» Your task
Transcribe the material in full. Nothing should differ except that the pictures are left out.

## Start Data shown

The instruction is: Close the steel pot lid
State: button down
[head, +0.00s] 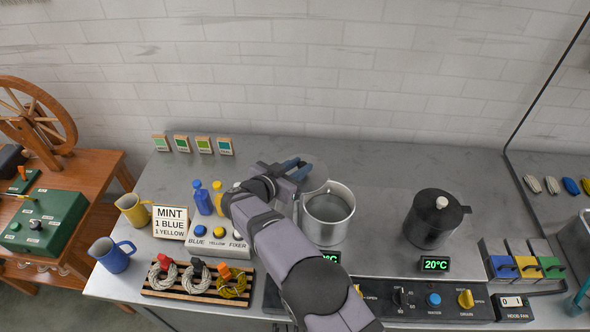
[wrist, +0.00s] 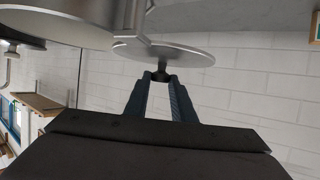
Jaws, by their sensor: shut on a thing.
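The steel pot (head: 328,228) stands on the counter in the middle of the head view, and its top is open. The wrist view shows its steel side (wrist: 65,22) at the upper left. The steel lid (wrist: 185,55) is raised beside the pot's rim, seen nearly edge-on in the wrist view. In the head view only a thin part of the lid (head: 312,189) shows at the pot's back left. My gripper (head: 299,169) is shut on the lid's dark knob (wrist: 160,76), and its blue fingers (wrist: 161,98) point at the lid's outer face.
A black pot (head: 431,222) with its lid on stands to the right. A button box (head: 222,240), a blue bottle (head: 202,198) and a MINT sign (head: 170,222) are to the left. A rack of skeins (head: 197,285) lies in front. The counter behind is mostly clear.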

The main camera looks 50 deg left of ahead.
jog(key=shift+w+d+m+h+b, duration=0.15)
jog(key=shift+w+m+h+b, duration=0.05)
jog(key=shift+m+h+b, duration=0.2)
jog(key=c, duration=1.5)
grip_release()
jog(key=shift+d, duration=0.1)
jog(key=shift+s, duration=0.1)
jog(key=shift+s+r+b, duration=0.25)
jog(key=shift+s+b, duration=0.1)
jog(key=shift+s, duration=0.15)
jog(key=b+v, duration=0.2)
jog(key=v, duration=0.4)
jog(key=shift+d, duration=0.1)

## End Data shown

» Result for this task
The instruction is: Close the steel pot lid
State: button down
[head, +0.00s] 
[wrist, +0.00s] 
Jaws, by their sensor: shut on a thing.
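The steel pot (head: 328,228) stands on the counter in the middle of the head view, and its top is open. The wrist view shows its steel side (wrist: 65,22) at the upper left. The steel lid (wrist: 185,55) is raised beside the pot's rim, seen nearly edge-on in the wrist view. In the head view only a thin part of the lid (head: 312,189) shows at the pot's back left. My gripper (head: 299,169) is shut on the lid's dark knob (wrist: 160,76), and its blue fingers (wrist: 161,98) point at the lid's outer face.
A black pot (head: 431,222) with its lid on stands to the right. A button box (head: 222,240), a blue bottle (head: 202,198) and a MINT sign (head: 170,222) are to the left. A rack of skeins (head: 197,285) lies in front. The counter behind is mostly clear.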

The main camera looks 50 deg left of ahead.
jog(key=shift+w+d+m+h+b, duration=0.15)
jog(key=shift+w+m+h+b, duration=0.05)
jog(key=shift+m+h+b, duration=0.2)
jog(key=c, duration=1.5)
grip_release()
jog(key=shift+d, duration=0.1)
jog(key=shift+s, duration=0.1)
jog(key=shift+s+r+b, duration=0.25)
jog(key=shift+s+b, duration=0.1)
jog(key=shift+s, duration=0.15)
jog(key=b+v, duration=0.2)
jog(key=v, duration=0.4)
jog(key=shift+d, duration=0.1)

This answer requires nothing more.